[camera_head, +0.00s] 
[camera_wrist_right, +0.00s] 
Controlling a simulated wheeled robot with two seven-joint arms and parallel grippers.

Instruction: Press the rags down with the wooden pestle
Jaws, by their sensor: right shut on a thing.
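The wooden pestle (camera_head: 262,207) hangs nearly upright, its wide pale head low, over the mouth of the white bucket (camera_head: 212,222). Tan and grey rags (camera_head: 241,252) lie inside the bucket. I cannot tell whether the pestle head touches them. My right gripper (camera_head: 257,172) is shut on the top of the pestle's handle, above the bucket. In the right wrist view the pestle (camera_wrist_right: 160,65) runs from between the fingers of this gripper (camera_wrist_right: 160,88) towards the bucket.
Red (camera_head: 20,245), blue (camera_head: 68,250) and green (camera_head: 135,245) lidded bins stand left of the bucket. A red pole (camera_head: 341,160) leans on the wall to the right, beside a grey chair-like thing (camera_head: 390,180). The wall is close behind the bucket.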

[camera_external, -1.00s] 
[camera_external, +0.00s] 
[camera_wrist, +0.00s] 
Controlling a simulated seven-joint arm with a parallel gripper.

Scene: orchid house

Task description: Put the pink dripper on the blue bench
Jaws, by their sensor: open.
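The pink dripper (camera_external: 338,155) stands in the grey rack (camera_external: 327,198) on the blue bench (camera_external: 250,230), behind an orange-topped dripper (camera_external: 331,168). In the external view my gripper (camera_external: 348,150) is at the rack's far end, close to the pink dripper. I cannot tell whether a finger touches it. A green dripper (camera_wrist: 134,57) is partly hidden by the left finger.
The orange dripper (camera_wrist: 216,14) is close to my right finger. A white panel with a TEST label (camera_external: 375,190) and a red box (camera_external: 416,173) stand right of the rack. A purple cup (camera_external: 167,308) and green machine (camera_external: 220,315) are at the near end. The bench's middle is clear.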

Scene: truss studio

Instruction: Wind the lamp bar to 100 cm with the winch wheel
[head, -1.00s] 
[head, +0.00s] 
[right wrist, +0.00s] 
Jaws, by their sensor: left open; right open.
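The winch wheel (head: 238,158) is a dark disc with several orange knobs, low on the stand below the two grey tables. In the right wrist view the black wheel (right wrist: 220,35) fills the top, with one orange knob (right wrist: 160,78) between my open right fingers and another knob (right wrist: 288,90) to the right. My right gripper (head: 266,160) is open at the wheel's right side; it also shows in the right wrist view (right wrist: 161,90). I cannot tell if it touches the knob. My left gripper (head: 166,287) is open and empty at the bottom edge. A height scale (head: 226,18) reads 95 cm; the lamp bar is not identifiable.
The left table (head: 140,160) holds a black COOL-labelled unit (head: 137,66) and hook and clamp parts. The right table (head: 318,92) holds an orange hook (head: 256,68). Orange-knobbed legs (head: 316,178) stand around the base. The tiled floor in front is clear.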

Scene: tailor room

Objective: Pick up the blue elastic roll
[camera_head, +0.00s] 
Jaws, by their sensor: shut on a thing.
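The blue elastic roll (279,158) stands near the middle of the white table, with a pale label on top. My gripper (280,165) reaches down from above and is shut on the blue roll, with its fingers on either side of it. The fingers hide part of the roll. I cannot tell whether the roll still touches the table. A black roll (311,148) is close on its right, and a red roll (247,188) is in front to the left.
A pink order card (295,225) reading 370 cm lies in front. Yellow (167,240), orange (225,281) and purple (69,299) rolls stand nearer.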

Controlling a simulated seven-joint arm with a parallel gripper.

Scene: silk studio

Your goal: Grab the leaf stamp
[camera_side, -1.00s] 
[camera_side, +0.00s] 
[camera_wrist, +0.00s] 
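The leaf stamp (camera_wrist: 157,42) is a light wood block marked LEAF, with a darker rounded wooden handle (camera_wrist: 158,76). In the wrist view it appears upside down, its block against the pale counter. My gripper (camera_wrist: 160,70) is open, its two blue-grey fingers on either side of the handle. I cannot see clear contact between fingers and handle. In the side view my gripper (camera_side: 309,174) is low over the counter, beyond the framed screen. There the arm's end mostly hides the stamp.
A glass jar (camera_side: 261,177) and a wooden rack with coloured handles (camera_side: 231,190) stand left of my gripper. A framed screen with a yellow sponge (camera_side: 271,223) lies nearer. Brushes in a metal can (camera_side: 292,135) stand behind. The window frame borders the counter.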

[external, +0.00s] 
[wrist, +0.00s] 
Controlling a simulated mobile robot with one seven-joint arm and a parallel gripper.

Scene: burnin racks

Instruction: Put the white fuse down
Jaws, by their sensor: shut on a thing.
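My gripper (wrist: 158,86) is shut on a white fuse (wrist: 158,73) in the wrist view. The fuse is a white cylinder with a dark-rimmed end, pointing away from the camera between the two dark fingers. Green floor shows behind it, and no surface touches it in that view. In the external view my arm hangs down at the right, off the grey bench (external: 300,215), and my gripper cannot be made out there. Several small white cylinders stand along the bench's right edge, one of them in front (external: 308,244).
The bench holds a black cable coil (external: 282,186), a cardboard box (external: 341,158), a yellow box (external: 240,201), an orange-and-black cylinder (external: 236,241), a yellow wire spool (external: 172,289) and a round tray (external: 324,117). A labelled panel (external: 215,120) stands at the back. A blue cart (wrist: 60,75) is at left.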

★ ★ ★

= What you should do =
Write out the listing once more, matching it exactly.

= Complete answer =
[camera_head, +0.00s] 
[camera_wrist_right, +0.00s] 
Controlling a simulated wheeled robot with two seven-joint arms and parallel grippers.

Instruction: Press the rags down with the wooden pestle
Jaws, by their sensor: right shut on a thing.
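The wooden pestle (camera_head: 262,207) hangs nearly upright, its wide pale head low, over the mouth of the white bucket (camera_head: 212,222). Tan and grey rags (camera_head: 241,252) lie inside the bucket. I cannot tell whether the pestle head touches them. My right gripper (camera_head: 257,172) is shut on the top of the pestle's handle, above the bucket. In the right wrist view the pestle (camera_wrist_right: 160,65) runs from between the fingers of this gripper (camera_wrist_right: 160,88) towards the bucket.
Red (camera_head: 20,245), blue (camera_head: 68,250) and green (camera_head: 135,245) lidded bins stand left of the bucket. A red pole (camera_head: 341,160) leans on the wall to the right, beside a grey chair-like thing (camera_head: 390,180). The wall is close behind the bucket.

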[camera_external, -1.00s] 
[camera_external, +0.00s] 
[camera_wrist, +0.00s] 
Controlling a simulated seven-joint arm with a parallel gripper.

Scene: orchid house

Task description: Put the pink dripper on the blue bench
Jaws, by their sensor: open.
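The pink dripper (camera_external: 338,155) stands in the grey rack (camera_external: 327,198) on the blue bench (camera_external: 250,230), behind an orange-topped dripper (camera_external: 331,168). In the external view my gripper (camera_external: 348,150) is at the rack's far end, close to the pink dripper. I cannot tell whether a finger touches it. A green dripper (camera_wrist: 134,57) is partly hidden by the left finger.
The orange dripper (camera_wrist: 216,14) is close to my right finger. A white panel with a TEST label (camera_external: 375,190) and a red box (camera_external: 416,173) stand right of the rack. A purple cup (camera_external: 167,308) and green machine (camera_external: 220,315) are at the near end. The bench's middle is clear.

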Scene: truss studio

Instruction: Wind the lamp bar to 100 cm with the winch wheel
[head, -1.00s] 
[head, +0.00s] 
[right wrist, +0.00s] 
Jaws, by their sensor: left open; right open.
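The winch wheel (head: 238,158) is a dark disc with several orange knobs, low on the stand below the two grey tables. In the right wrist view the black wheel (right wrist: 220,35) fills the top, with one orange knob (right wrist: 160,78) between my open right fingers and another knob (right wrist: 288,90) to the right. My right gripper (head: 266,160) is open at the wheel's right side; it also shows in the right wrist view (right wrist: 161,90). I cannot tell if it touches the knob. My left gripper (head: 166,287) is open and empty at the bottom edge. A height scale (head: 226,18) reads 95 cm; the lamp bar is not identifiable.
The left table (head: 140,160) holds a black COOL-labelled unit (head: 137,66) and hook and clamp parts. The right table (head: 318,92) holds an orange hook (head: 256,68). Orange-knobbed legs (head: 316,178) stand around the base. The tiled floor in front is clear.

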Scene: tailor room

Objective: Pick up the blue elastic roll
[camera_head, +0.00s] 
Jaws, by their sensor: shut on a thing.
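The blue elastic roll (279,158) stands near the middle of the white table, with a pale label on top. My gripper (280,165) reaches down from above and is shut on the blue roll, with its fingers on either side of it. The fingers hide part of the roll. I cannot tell whether the roll still touches the table. A black roll (311,148) is close on its right, and a red roll (247,188) is in front to the left.
A pink order card (295,225) reading 370 cm lies in front. Yellow (167,240), orange (225,281) and purple (69,299) rolls stand nearer.

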Controlling a simulated seven-joint arm with a parallel gripper.

Scene: silk studio

Your goal: Grab the leaf stamp
[camera_side, -1.00s] 
[camera_side, +0.00s] 
[camera_wrist, +0.00s] 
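The leaf stamp (camera_wrist: 157,42) is a light wood block marked LEAF, with a darker rounded wooden handle (camera_wrist: 158,76). In the wrist view it appears upside down, its block against the pale counter. My gripper (camera_wrist: 160,70) is open, its two blue-grey fingers on either side of the handle. I cannot see clear contact between fingers and handle. In the side view my gripper (camera_side: 309,174) is low over the counter, beyond the framed screen. There the arm's end mostly hides the stamp.
A glass jar (camera_side: 261,177) and a wooden rack with coloured handles (camera_side: 231,190) stand left of my gripper. A framed screen with a yellow sponge (camera_side: 271,223) lies nearer. Brushes in a metal can (camera_side: 292,135) stand behind. The window frame borders the counter.

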[external, +0.00s] 
[wrist, +0.00s] 
Controlling a simulated mobile robot with one seven-joint arm and a parallel gripper.

Scene: burnin racks

Instruction: Put the white fuse down
Jaws, by their sensor: shut on a thing.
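My gripper (wrist: 158,86) is shut on a white fuse (wrist: 158,73) in the wrist view. The fuse is a white cylinder with a dark-rimmed end, pointing away from the camera between the two dark fingers. Green floor shows behind it, and no surface touches it in that view. In the external view my arm hangs down at the right, off the grey bench (external: 300,215), and my gripper cannot be made out there. Several small white cylinders stand along the bench's right edge, one of them in front (external: 308,244).
The bench holds a black cable coil (external: 282,186), a cardboard box (external: 341,158), a yellow box (external: 240,201), an orange-and-black cylinder (external: 236,241), a yellow wire spool (external: 172,289) and a round tray (external: 324,117). A labelled panel (external: 215,120) stands at the back. A blue cart (wrist: 60,75) is at left.

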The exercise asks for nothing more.